I was taken aback seeing my name in legal documents and the xerox of the application I filled out, in which I gave my job as Director of Training with Computer Learning Systems.
I phoned the attorney who filed the summons and told me – see how messed up I am, I meant him – of my bankruptcy; he said I should contact my lawyer.
I hate to call their office, so I sent the summons to Victor Rams along with a note asking for advice. I hope he’ll take care of it.
On a day like today, I’m suddenly struck with the seriousness of declaring bankruptcy, and I can’t intellectualize that gravity away.
Still, what’s the worst that could happen? My petition will be denied, and I’ll have been discovered to have committed fraud.
(I know: my tenses are all wrong, but I can barely hold a pen today).
I could go to federal prison, and scary as that is, it would almost be something to look forward to, because if I could survive prison, I’d feel the way I did when I survived the prison of my mind – my agoraphobia – so many years ago. In a way, prison would be purifying and elemental in its horror.

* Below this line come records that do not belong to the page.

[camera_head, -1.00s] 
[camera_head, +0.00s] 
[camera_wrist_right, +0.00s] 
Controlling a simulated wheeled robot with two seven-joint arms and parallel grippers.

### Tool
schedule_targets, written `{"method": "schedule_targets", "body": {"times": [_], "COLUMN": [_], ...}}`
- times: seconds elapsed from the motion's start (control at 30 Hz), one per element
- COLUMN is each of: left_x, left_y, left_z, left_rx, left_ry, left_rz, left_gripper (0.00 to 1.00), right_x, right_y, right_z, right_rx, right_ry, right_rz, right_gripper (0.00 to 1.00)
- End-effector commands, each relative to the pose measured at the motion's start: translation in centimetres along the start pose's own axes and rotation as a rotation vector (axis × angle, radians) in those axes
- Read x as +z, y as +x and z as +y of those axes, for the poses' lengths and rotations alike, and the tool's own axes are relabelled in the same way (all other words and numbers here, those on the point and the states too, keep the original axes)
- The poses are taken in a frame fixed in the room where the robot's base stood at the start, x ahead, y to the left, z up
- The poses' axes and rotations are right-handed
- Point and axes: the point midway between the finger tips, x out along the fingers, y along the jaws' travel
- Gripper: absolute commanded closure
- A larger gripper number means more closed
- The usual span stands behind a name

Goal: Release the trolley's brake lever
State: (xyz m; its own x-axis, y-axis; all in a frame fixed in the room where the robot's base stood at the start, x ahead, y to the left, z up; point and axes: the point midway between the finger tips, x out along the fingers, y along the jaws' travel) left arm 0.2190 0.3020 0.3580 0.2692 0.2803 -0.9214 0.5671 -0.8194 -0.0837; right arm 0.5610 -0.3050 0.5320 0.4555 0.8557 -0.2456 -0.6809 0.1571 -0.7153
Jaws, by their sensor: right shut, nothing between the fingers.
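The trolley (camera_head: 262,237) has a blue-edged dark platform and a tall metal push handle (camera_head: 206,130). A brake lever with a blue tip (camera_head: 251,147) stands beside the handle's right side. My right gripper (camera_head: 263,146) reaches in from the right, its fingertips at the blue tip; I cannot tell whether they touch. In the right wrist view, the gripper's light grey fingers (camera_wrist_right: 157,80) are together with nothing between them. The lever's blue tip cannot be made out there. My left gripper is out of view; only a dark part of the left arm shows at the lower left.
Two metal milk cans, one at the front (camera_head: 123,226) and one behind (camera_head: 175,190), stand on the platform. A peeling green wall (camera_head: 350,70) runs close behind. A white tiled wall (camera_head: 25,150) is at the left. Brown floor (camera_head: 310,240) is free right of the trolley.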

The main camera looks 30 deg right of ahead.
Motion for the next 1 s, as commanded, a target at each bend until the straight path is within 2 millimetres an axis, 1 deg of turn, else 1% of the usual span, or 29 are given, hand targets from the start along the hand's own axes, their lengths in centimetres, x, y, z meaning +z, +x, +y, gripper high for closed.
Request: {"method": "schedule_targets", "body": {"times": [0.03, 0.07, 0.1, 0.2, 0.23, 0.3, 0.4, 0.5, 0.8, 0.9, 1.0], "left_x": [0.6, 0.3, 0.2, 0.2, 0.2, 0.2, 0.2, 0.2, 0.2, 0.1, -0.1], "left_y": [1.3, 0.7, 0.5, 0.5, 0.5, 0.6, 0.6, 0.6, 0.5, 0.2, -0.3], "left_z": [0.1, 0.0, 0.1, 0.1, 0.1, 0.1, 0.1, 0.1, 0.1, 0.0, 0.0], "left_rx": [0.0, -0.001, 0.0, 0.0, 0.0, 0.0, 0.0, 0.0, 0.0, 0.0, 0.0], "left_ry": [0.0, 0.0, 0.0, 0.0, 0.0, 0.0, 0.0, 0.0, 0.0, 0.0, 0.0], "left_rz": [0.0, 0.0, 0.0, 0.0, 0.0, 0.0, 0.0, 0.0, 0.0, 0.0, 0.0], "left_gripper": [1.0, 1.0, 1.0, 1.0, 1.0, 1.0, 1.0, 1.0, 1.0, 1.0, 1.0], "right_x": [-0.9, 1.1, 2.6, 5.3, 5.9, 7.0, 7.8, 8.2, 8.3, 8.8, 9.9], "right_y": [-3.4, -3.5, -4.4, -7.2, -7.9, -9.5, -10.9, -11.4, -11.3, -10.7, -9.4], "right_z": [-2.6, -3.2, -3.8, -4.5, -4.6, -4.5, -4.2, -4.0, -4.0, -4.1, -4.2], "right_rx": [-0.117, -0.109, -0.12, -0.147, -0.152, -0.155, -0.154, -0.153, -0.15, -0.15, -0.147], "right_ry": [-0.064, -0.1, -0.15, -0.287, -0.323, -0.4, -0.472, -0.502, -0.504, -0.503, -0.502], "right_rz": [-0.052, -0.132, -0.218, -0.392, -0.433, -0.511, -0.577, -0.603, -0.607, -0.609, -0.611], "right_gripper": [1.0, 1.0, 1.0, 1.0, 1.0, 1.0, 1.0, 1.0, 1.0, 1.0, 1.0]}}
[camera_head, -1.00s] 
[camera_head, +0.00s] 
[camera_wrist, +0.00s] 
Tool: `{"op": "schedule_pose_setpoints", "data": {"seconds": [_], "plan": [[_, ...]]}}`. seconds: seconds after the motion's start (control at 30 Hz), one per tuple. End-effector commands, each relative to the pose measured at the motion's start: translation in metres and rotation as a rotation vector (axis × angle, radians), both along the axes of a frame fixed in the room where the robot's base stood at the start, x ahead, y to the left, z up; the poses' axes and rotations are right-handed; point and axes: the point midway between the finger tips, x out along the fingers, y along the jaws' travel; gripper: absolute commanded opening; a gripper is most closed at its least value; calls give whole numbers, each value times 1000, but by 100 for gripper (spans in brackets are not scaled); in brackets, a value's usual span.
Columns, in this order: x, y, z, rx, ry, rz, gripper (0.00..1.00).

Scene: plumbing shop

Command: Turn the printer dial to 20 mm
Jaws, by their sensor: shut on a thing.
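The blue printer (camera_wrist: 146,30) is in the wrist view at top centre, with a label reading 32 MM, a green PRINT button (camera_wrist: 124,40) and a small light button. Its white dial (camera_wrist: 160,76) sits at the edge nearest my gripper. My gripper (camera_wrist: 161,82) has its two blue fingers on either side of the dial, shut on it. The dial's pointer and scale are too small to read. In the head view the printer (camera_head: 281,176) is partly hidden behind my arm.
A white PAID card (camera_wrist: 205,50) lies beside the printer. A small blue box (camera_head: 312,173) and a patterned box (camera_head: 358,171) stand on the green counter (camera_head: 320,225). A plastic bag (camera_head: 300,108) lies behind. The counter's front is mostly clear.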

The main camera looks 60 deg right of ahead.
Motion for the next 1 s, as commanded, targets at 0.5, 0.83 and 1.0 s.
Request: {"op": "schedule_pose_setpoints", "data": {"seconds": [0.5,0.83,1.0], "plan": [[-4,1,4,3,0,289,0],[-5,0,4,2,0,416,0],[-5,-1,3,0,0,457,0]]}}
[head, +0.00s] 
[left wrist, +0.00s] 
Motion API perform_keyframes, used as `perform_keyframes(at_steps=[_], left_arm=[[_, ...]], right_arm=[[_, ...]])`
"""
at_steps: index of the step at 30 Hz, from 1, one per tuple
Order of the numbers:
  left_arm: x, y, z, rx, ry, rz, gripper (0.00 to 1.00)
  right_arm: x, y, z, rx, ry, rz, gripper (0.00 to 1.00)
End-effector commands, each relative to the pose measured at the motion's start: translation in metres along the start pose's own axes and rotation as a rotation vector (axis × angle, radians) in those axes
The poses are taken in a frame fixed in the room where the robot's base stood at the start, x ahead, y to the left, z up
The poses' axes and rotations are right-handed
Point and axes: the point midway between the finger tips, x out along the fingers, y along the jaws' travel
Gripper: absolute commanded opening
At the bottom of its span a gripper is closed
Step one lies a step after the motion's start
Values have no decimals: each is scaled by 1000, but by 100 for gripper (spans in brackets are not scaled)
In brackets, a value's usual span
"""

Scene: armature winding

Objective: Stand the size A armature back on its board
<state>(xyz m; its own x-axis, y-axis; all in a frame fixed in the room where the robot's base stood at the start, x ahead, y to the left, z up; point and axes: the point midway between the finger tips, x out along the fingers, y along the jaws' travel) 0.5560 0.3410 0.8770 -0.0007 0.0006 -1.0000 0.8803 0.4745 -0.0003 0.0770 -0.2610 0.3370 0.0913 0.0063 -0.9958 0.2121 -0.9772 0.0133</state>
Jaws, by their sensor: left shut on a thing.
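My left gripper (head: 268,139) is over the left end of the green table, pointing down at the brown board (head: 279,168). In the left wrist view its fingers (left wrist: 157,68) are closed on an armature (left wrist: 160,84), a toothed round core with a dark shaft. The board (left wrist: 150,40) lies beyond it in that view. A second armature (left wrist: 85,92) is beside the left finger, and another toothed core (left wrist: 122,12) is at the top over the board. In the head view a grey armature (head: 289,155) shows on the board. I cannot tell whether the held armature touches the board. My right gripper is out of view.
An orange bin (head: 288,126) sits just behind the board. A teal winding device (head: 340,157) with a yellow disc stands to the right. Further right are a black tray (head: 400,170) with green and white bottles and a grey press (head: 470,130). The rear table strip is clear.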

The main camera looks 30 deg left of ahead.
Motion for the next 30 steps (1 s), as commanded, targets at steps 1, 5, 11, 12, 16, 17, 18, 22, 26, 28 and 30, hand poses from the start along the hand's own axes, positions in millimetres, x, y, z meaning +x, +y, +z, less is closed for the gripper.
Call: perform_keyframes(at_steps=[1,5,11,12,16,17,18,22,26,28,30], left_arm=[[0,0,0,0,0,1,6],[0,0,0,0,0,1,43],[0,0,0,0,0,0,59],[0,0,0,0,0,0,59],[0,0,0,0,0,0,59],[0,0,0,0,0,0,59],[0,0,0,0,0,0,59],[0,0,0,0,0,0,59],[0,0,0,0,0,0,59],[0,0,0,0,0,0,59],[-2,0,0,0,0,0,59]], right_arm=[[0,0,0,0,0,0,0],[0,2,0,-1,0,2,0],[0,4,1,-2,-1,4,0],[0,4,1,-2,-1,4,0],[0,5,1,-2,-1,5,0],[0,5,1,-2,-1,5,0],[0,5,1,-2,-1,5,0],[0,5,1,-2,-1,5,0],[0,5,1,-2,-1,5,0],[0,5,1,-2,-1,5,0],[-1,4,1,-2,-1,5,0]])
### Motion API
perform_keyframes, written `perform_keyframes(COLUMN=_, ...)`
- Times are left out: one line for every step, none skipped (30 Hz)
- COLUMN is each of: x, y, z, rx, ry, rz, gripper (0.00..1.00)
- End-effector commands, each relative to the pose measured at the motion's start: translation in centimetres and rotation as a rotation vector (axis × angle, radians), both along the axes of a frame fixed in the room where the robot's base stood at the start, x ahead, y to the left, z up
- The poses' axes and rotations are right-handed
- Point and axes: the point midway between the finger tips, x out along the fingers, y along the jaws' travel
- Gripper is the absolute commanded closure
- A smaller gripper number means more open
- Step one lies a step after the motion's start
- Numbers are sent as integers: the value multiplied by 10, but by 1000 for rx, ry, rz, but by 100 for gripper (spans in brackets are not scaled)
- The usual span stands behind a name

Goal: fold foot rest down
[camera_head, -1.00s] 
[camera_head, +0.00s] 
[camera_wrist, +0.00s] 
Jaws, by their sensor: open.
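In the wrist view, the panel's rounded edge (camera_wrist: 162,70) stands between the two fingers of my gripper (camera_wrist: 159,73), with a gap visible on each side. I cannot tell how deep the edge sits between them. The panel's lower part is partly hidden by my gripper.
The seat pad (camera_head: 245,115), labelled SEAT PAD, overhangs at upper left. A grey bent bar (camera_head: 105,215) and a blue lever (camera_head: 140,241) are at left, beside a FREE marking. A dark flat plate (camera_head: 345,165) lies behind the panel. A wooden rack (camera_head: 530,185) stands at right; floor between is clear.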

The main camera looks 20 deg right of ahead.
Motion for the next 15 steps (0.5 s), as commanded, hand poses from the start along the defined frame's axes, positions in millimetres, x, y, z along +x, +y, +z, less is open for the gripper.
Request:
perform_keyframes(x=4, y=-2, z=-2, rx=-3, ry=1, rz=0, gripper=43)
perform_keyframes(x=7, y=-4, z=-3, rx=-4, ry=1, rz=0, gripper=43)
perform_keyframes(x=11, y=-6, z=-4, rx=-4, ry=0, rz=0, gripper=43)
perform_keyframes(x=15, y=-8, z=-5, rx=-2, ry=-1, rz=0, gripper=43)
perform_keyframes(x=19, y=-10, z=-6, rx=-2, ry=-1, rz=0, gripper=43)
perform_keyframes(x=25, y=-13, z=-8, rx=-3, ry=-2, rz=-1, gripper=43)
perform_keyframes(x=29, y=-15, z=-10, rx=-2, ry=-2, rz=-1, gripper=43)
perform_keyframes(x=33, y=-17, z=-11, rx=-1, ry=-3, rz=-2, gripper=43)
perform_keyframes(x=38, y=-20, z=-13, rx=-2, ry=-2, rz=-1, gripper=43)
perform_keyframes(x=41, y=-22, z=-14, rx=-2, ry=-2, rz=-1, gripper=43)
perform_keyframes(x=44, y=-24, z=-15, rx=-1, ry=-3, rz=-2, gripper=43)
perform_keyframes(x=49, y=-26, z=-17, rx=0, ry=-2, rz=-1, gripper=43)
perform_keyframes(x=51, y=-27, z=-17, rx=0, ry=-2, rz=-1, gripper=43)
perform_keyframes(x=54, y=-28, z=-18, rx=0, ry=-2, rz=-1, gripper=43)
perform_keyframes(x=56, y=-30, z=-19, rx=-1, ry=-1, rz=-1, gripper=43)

If I’m not prosecuted, the worst that can happen is that all my debts will stand and creditors will hound me the rest of my life – unless the banks are forced to lay off all the people who do the hounding.
I’m more concerned about Mom and Dad being harassed, but I can have them forward all the calls and letters to my new number, wherever I’m living.
The truth is, I’ve looked forward to law school as a way out, a way to remake my life, but I don’t even know if I’m going to get into UF or FSU.
A lot of this is sheer exhaustion talking.
At BCC today, while I cleared out of Pat Menhart’s office, Martin Scorsese was shooting a scene from Cape Fear with Robert De Niro in the lecture theater attached to our building, where a classroom was labeled “Freddie’s office” and where all the gofers and assistant whatevers were roaming around.
As I left BCC for the last time this term, I heard Scorsese shout “Cut!” from the auditorium.
I feel I really screwed up as a teacher this semester. Cut!